Silhouette decoys, also known as silos, pick up the slack in all the areas that full body decoys fall short. These decoys are only 2D so you immediately assume that they do not look as realistic as full bodies, and if you are looking straight at it you would be right. 

However, when geese are looking at these silo decoys, they are circling in the air. That gives them a totally different point of view than we get from the ground. Since these decoys are only 2D they will nearly disappear if geese look at them from the right angle. So as they are circling, decoys are appearing and disappearing rapidly, which simulates motion.

Another huge advantage of these decoys is their price. To buy a dozen of full body decoys you're spending around $400 for the mid tier decoys, but with silos, you can get a dozen of the best decoys available for less than $100. 

You will need more decoys if you are only using silhouettes. If you would normally only have a dozen full bodies, then you need at least two dozen silos. Even still, you are only paying a hypothetical $200 instead of $400. As you can see, even though you need more decoys, you still do not have to pay as much to get a spread that looks good.

Silo decoys are also much easier to transport and carry. These 2D decoys will lay right over one another, and you can easily carry two dozen or more of them in your arms. This means that it also does not take as long to set up your decoy spread.

Silhouette Decoys

Pros Cons
  • Price
  • Less realistic
  • Easy to transport and place
  • Zero ability for added motion

What Are Dedicated Hunters Using?

So if silo and full body decoys are both good, what are hunters using? Or in other words, what should you build your spread with? As it turns out, there is no one single answer to that question. A goose is not looking at your spread and saying "Oh they should have had two more full bodies or four more silos and I would have landed."

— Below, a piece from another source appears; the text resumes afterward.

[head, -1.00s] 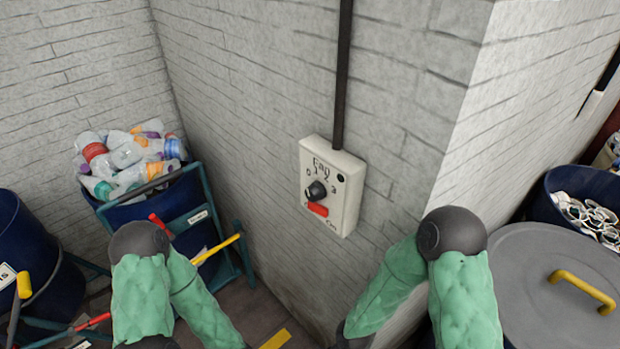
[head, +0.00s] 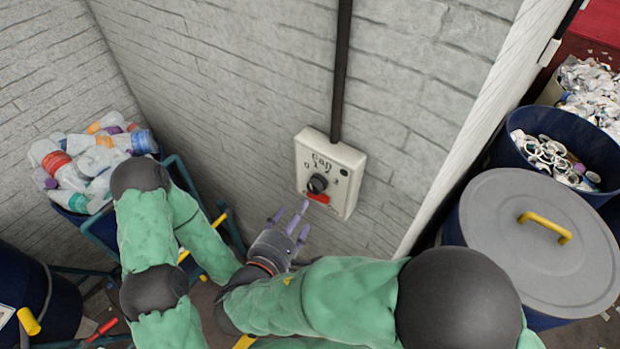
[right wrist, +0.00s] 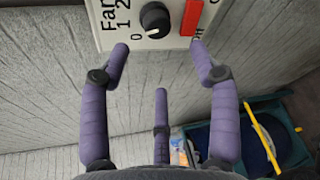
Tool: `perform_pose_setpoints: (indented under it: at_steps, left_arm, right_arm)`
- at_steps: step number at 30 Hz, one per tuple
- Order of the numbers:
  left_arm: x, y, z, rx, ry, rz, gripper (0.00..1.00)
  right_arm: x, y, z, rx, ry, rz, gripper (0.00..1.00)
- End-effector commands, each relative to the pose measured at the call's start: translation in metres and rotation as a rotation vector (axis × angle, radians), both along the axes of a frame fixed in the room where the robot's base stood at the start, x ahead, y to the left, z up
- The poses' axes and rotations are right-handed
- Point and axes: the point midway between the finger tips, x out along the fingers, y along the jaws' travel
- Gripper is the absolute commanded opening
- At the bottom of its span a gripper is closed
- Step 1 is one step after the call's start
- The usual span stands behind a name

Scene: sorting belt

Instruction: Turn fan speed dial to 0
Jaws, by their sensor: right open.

With that being said, there is still a lot of strategy that goes into making a spread. Most of the time hunters overthink their spreads. You can use both silhouette and full body decoys in all of the basic decoy spreads and waterfowl will definitely come into them.

If you are a brand new goose hunter trying to build your first spread, many hunters will tell you to start off with a few dozen of Dive Bomb Silo Decoys. They are relatively cheap as far as decoys go, so you can build a bigger decoy spread with less money.  Although you will eventually want to buy a dozen or so full body decoys to really bring your decoy spread to life. The key to any good decoy spread is diversity. 

Of course, this all depends on how big of an area you are hunting and how many birds normally come around. If you are hunting a small lake, it is going to be hard to set silos up in the water. On the flip side, if you are hunting a large field, a dozen full-body decoys may not even turn the head of large groups of geese.

In general, it is good to have both types of decoys in a spread. Most hunters have more silhouette decoys than full bodies in their spread. This is just because they are cheaper and easier to use. To really add to the realism and motion, many hunters will have a dozen or so shell decoys, along with some full body decoys that produce some sort of movement.


There are countless types of spreads that you could make. Plus two people with the exact same decoys will nearly always set them up differently. It is normally good to keep things as simple as possible and not overthink it when hunting

Full body decoys are an awesome addition to any decoy spread. Their realism is unmatched. The full bodies that produce movement definitely grab the eyes of geese and ducks. However, silhouette decoys are also good for a spread. You can buy nearly four times as many silos as full bodies with the same amount of money. Silhouette decoys are a go to for many hunters and they are super effective at making your spread look more full.

If I was building a brand new spread on a budget, I would only use a few dozen silo decoys. If I had a little money to spare, I would buy a dozen full bodies, and a few dozen silo decoys to surround them. If I wanted to go all out for a large hunting spot, I would buy four or more dozen silos, and a couple of dozen full bodies, and some full bodies with added motion.